The other liner coating was a flakeglass polyester which had to be troweled onto the
steel. The flakeglass polyester provided a very good corrosion barrier but it, too, had
problems. It was known that the substrate had to be sandblasted to “white metal”,
but it was not known, at the time, that there had to be a specific profile on the steel
liner to maximize the bond between the flakeglass polyester and the steel.
Chimneys with acid-resistant brick and mortar also had problems. As the process
changed from hot flue gas (greater than 250 oF) to saturated flue gas
(approximately 130 oF) in the chimney, the chimney operation also changed from a
natural to a forced draft. This changed the inlet flue gas pressure from negative to
positive. As the liner aged, cracks developed in the brick and mortar which allowed
the pressurized saturated gases to migrate through the liner into the annular space.
The flue gas exiting the FGD system was saturated and also contained entrained
moisture which was at or near the pH of the scrubbing slurry – acidic. When the flue
gas entered the annular space it cooled, which caused more moisture to condense.
This condensed moisture collected on the steel bands surrounding the liner, on the
steel platforms in the annular space and on other equipment. This acidic moisture
PAGE 13 OF 34

caused corrosion of the steel surfaces. To counter this corrosion, the annular spaces
were pressurized so that the ambient air in the annular space was at a greater
pressure than the flue gas at the entrance to the chimney.

E.     Reheat

The effect of the saturated flue gas from the FGD systems on downstream equipment
and on the environment was a serious concern in the early years. Because the flue
gas was acidic, corrosion of the downstream ductwork and the chimney would occur.
The effect of the plume on the surrounding environment was also a concern. The
temperature of the flue gas was being reduced between 120 Fo to 200+ Fo in the
FGD system, and no one knew whether the plume would continue to rise or come
crashing back down to the ground. To help dry out the gas and to improve the plume
buoyancy, most FGD systems provided some type of system to reheat the flue gas.
Four different types of reheat systems were considered: in-line reheat, duct burners,
dilution air reheat systems and bypass reheat systems.
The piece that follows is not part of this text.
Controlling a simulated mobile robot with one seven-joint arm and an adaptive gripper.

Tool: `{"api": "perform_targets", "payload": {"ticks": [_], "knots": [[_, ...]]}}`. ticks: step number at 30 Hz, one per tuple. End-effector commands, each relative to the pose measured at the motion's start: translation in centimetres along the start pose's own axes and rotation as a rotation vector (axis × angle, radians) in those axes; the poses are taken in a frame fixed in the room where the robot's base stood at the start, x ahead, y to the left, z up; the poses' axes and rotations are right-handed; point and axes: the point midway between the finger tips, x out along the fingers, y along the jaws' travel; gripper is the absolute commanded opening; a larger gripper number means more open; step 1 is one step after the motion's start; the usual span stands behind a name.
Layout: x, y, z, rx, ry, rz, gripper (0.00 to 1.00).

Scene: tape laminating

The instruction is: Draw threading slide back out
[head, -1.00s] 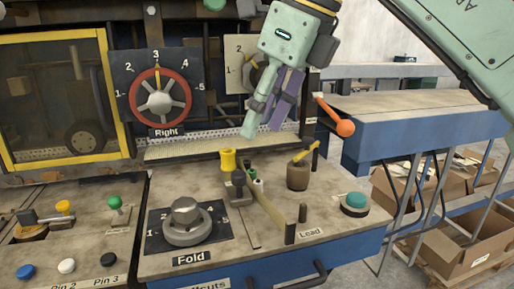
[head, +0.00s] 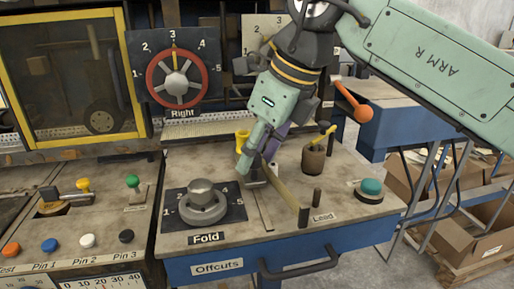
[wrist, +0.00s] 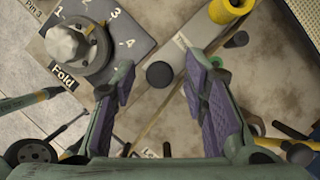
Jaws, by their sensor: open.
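A round dark knob (wrist: 160,74) shows between the fingers, with nothing gripped. The yellow top (wrist: 228,10) shows beyond the right finger.
The Fold dial (head: 202,204) stands close on the left. The red Right wheel (head: 177,82) is behind. An Offcuts drawer handle (head: 300,262) juts out in front.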

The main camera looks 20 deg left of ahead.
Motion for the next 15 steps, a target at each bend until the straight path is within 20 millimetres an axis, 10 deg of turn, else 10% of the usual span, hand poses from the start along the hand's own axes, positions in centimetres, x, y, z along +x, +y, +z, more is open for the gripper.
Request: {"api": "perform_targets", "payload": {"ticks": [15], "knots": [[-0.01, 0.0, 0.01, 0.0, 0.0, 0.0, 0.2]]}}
The in-line reheat system was one of the first reheat systems to be used, and the
first to be discarded because of operating problems. As the name indicates, the in-
line reheat system consisted of some type of device to directly heat the flue gas
downstream of the FGD system. Most used steam coils in the duct directly above the
mist eliminators. A typical design used bare tubes in the first few rows followed by
extended surface tubes. The assumption was that the bare tubes were hot enough to
sufficiently heat the entrained moisture to a vapor state before it contacted the
extended surface tubes. The reheater was intended to heat the flue gas so that its
buoyancy would be sufficient to avoid problematic ground-level sulfur dioxide
concentrations. In-line reheat systems were generally designed to provide between
10 Fo and 50 Fo of reheat to the flue gas.
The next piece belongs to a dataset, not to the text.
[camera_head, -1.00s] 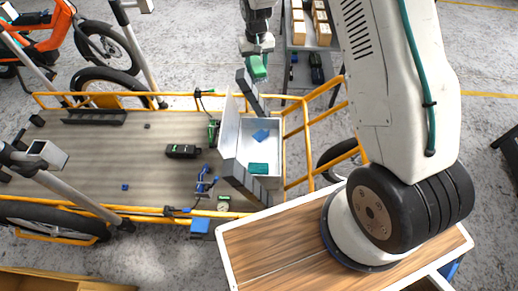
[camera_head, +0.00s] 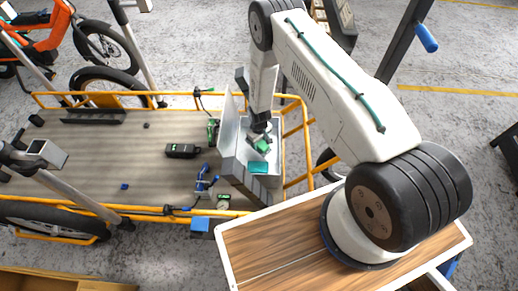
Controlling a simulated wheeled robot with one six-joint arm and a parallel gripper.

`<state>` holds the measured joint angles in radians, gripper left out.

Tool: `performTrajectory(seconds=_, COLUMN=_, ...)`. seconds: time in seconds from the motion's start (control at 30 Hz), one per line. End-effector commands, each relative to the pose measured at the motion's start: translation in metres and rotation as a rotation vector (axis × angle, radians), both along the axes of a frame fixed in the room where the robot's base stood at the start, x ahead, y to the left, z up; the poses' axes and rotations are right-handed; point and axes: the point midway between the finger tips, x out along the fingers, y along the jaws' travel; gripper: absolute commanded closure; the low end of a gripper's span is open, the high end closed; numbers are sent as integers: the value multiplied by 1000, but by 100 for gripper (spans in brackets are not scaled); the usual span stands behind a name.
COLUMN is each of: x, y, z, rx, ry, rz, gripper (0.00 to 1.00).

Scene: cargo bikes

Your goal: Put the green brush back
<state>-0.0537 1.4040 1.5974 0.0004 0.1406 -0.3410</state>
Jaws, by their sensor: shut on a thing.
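The green brush (camera_head: 262,147) is a small green block at the end of my gripper (camera_head: 260,138). My gripper points down inside the open light-grey box (camera_head: 274,151) at the right end of the bike's cargo bed. The gripper is shut on the brush. Whether the brush touches the box floor cannot be told. A teal block (camera_head: 258,167) lies in the box, just nearer the camera than the brush. The arm and gripper hide much of the far part of the box.
The flat cargo bed (camera_head: 90,165) carries a black-and-green device (camera_head: 183,151) and a blue tool (camera_head: 203,180). A yellow rail (camera_head: 294,130) runs beside the box, and its raised lid (camera_head: 229,120) stands on the left. The bed's middle is mostly clear.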

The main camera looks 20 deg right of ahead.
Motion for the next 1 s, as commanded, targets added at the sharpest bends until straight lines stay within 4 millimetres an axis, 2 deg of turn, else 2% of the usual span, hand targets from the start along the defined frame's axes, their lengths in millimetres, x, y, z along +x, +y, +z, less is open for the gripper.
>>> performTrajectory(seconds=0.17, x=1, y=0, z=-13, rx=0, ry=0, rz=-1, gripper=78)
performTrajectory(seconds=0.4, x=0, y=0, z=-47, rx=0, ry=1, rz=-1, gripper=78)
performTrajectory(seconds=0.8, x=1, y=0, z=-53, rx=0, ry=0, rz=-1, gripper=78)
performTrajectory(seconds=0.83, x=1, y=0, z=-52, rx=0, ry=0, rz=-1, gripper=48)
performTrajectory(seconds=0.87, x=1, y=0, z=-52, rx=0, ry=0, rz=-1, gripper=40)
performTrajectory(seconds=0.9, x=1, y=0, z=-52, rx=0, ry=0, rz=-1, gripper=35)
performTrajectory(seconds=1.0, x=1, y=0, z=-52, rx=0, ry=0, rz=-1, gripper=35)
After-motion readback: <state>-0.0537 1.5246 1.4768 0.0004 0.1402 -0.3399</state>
The physics of reheating were not well understood during these early years. The
entrained moisture did evaporate, but the suspended and dissolved solids in the
droplets stayed behind on the tubes! The in-line reheat systems became a
maintenance nightmare. The dissolved and suspended solids would plate-out on the
steam tubes and, after a while, the scale would be thick enough to block gas flow
through the duct. The solids not only scaled the bare tubes, they scaled the extended
surface tubes as well.

One of the authors remembers seeing Haliburton use 5,000 PSI water to clean the
scale off of a set of reheat tubes. After the scale was removed they noticed there
was a two-foot-long split in one of the tubes. The scale had been so strong and thick
that none of the 300 PSI steam in the tube was escaping!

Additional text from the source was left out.